§ Items
┏━━

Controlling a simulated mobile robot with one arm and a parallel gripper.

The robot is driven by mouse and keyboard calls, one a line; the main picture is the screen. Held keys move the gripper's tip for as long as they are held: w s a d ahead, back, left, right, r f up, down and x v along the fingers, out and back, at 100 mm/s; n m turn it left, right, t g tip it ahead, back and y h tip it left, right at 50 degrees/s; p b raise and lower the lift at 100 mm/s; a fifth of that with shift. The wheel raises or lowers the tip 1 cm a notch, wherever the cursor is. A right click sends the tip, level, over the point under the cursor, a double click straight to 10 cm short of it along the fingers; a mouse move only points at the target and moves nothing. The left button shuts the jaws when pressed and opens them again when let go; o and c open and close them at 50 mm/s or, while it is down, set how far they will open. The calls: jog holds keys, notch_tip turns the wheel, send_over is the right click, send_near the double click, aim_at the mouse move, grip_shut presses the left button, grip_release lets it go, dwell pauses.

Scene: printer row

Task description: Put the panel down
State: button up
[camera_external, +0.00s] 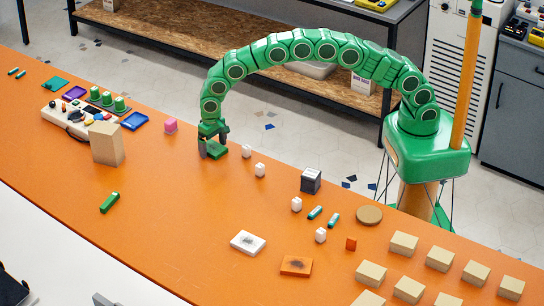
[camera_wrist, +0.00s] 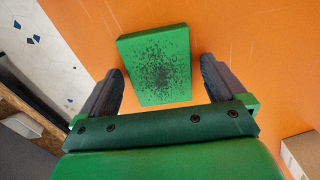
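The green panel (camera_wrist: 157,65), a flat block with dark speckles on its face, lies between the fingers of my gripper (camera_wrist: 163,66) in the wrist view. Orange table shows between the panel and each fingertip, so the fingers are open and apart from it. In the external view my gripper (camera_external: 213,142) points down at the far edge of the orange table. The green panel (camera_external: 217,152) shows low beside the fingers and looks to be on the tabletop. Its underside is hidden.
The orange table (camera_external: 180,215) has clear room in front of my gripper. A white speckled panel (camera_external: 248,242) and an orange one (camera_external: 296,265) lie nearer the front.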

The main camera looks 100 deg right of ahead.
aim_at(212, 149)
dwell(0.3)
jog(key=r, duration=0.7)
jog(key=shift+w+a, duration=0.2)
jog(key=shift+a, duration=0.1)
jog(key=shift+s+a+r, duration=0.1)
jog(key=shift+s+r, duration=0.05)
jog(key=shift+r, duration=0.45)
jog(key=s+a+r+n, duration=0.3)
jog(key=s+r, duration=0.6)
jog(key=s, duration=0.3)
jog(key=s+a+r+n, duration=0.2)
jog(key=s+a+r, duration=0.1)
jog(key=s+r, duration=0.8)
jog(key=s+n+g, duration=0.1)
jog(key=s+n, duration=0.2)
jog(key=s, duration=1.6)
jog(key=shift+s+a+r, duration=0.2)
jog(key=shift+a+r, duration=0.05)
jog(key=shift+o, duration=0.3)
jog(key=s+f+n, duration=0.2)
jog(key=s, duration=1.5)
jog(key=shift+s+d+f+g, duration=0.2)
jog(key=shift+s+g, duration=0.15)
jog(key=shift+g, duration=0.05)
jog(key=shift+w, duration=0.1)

┗━━
┏━━

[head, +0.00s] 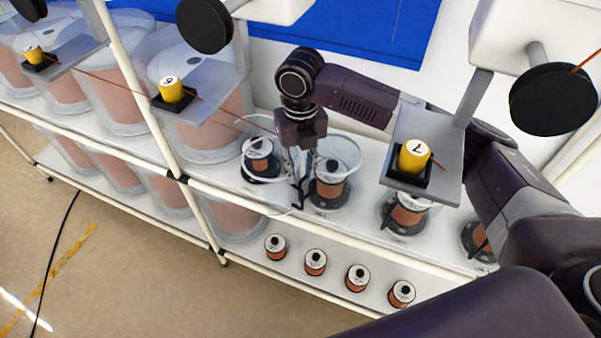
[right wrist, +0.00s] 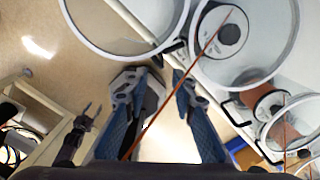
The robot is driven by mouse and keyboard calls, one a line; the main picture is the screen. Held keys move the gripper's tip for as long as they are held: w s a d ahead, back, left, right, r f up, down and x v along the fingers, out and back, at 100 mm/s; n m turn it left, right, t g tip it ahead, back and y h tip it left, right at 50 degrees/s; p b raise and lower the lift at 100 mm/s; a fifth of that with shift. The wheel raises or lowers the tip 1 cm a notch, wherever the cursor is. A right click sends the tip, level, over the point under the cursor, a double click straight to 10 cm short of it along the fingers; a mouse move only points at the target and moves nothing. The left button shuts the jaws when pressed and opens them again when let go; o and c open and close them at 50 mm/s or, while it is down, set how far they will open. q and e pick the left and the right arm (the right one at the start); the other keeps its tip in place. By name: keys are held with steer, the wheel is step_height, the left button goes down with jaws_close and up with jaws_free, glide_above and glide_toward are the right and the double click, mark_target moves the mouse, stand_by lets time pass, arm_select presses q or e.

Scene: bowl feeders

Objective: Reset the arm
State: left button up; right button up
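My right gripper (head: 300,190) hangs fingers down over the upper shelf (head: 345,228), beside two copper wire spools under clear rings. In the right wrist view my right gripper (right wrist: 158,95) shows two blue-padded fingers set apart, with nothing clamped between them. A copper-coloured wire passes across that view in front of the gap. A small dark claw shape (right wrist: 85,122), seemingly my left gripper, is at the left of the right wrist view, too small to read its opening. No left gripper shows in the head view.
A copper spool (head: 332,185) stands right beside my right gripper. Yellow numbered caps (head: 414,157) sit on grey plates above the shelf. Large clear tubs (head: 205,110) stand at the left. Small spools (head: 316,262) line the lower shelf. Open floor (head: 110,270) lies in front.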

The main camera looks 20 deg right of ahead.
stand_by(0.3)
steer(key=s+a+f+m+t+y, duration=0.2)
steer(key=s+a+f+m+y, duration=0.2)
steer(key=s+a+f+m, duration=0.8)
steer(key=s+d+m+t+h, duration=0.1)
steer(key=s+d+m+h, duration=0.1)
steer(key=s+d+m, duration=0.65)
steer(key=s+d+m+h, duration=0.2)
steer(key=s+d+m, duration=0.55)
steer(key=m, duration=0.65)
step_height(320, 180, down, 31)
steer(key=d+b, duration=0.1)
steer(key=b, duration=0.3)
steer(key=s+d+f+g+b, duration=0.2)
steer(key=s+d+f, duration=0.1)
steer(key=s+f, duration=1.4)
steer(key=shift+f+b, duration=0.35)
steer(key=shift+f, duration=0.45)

┗━━

For each line of the entries that includes "Scene", show that line.

Scene: printer row
Scene: bowl feeders

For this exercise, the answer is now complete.